Menurut narasumber kami, Bapak Sarbolah, Jedor Sendangagung dihidupkan oleh Carik Murib, yaitu carik pada masa Petinggi ( kepala desa ) Tajid. Beliau adalah orang yang pintar berkreasi dan terus menggalakkan kesenian ini di bumi Sendangagung. Bahkan beliau mendatangkan guru barzanji dari Bungah, Gresik. Sedangkan pemain jedor sendangagung maestro diantaranya yaitu, Bapak Muslihan (alm) dan H. Nur Hasyim (alm).
Awalnya, kesenian ini hanya ditemani oleh dua jedor ditambah dengan delapan terbang jedor, dua kendang dan diiringi tiga vokal pembaca dziba’. Lambat laun, Jedor Sendangagung akhirnya tidak lagi menemani permainan silat namun diganti dengan pembacaan dziba’ dan shalawat dengan memiliki ciri khas yaitu adanya pembacaan dziba’. Dziba’ yaitu untaian shalawat yang dirangkai dengan sejarah-sejarah Nabi Muhammad SAW.
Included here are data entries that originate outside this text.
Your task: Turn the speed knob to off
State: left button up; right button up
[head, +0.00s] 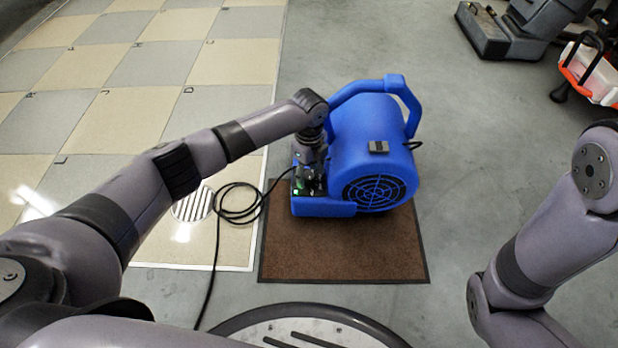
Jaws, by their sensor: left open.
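A blue blower (366,136) with a top handle and a round side grille stands on a brown mat (340,252). The speed knob is not clearly visible; my left gripper covers that part of the blower's left side. My left gripper (308,186) points down at the blower's lower left side, close to a small panel with a green patch. Its fingers are small and partly hidden here, but they look apart. I cannot tell whether they touch the knob. My right arm comes in at the right edge; its gripper is out of view.
A black cable (236,212) loops on the floor left of the blower and runs toward my base. A floor drain (193,203) lies in the tiled area. A grey machine (520,28) and an orange-and-white container (592,74) stand at the upper right. Grey floor right of the mat is clear.

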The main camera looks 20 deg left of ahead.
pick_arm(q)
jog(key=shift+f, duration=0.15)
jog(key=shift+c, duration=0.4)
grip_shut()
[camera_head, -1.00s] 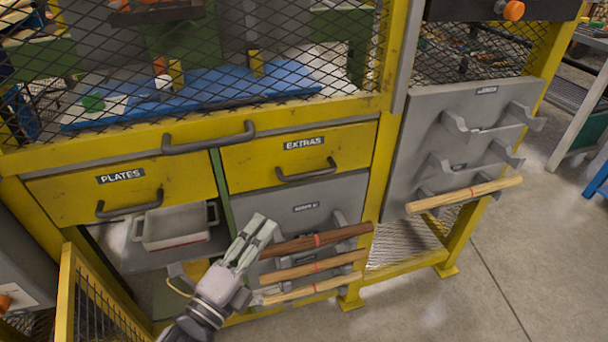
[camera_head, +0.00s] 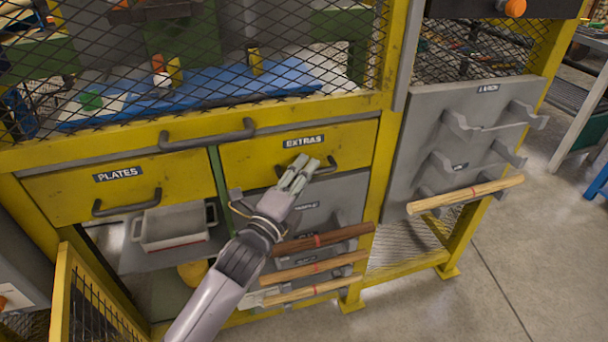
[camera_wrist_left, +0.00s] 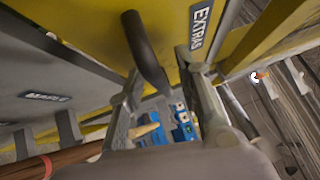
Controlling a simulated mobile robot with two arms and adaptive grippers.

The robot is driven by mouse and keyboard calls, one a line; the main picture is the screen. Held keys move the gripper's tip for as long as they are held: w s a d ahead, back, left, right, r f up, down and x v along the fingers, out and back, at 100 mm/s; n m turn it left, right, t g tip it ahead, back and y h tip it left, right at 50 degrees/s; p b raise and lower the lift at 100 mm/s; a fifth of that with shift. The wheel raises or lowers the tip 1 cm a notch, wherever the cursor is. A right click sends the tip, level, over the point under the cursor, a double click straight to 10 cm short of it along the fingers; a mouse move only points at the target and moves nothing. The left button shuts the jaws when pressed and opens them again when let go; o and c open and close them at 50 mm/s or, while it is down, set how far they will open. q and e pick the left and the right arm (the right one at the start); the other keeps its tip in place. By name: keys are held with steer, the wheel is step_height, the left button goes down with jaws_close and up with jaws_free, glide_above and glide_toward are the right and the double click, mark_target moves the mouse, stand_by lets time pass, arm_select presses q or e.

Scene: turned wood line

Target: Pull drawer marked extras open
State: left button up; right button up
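The yellow drawer marked EXTRAS (camera_head: 246,155) is closed, flush with the cabinet front. Its label (camera_head: 304,141) sits above a dark bar handle (camera_head: 328,169). My left gripper (camera_head: 304,166) is at this handle and hides its middle in the head view. In the left wrist view the fingers (camera_wrist_left: 158,68) are spread, and the dark handle (camera_wrist_left: 143,45) reaches into the gap between them. I cannot tell whether either finger touches it. The EXTRAS label (camera_wrist_left: 201,26) shows beside the fingers. My right gripper is not in view.
A closed PLATES drawer (camera_head: 70,190) is to the left, and another dark handle (camera_head: 208,137) is above. Wooden rods with red marks (camera_head: 314,266) stick out below, close to my arm. A pale rod (camera_head: 465,194) rests on the grey rack at right. Floor is free at right.

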Seiring berlalunya waktu jedor sendangagung semakin digerus zaman, tidak banyak anak muda yang mengenalnya hal ini bisa jadi karena banyak remaja yang kurang peduli terhadap Jedor.
Bapak 62 tahun ini, mengatakan bahwa peminat Jedor Sendangagung semakin menurun, dahulu sangat ramai bahkan dimainkan oleh anak-anak remaja. “ Biyen cah lanang umur 12 tahun gelem melu, dadi cah enom sampe sing tuo-tuo gelem jedoran. Amit loh yo sak iki koyoe kok ora ono, sopo maneh sing nerusno jedoran iki nek gak bocah sendangagung sing enom-enom, ” ungkap Sarbolah sambil tersenyum penuh harap.
Kini untuk menarik perhatian dan untuk melestarikan seni musik Jedor, dalam Jedor Sendangagung kemudian diberikan variasi-variasi baru, yaitu kadang kala terbang diganti gamelan, dan dziba’ diganti tembang-tembang jawa. Hingga akhirnya seni musik satu ini digunakan untuk meramaikan berbagai acara di desa Sendangagung diantaranya; coplok puser pada bayi, khitanan atau sunatan, acara pernikahan dan hajatan lainnya.
(diolah oleh KangAidi & Admin dari catatan wawancara anak MA ALMUHTADI Sendangagagung saat wawancara dengan nara sumber)
Berikut ini adalah alat-alat yang digunakan dalam seni musik jedor sendangagung :
1. Delapan Terbang
 
TERBANG 
 
2. Dua Kendang dan Dua Jedor
 
 KENDANG DAN JEDOR
 
 3. Tabuh Jedor
 
 TABUH JEDOR
  
4. Buku Dziba'

 BUKU DZIBAIYAH
 
 NARASUMBER :

NARA SUMBER JEDOR KUNTUL
Bapak Sarbolah, pegiat seni Jedor Sendangagung yang beralamat di kampung Babri’an, Desa Sendangagung Paciran Lamongan. Terlahir di Sendangagung-Lamongan, 1 Januari 1952. Beliau ini merupakan salah satu ketua kelompok jedor yang masih tetap eksis di Sendangagung, Warna Baru. Berkecimpung di dunia Jedor Sendangagung sejak kecil, kemudian menekuninya dengan serius ketika berusia 20 tahun. Beliau berguru ke beberapa ahli Jedor Sendangagung dan kemudian beliau mengumpulkan rekan-rekan sesama peminat Jedor Sendangagung dan membentuk sebuah kelompok jedor bernama Warna Baru.
CATATAN :
Jedor adalah nama populer tanjidor ( menurut lidah betawi ) masyarakat desa Sendangagung Paciran Lamongan sampai saat ini.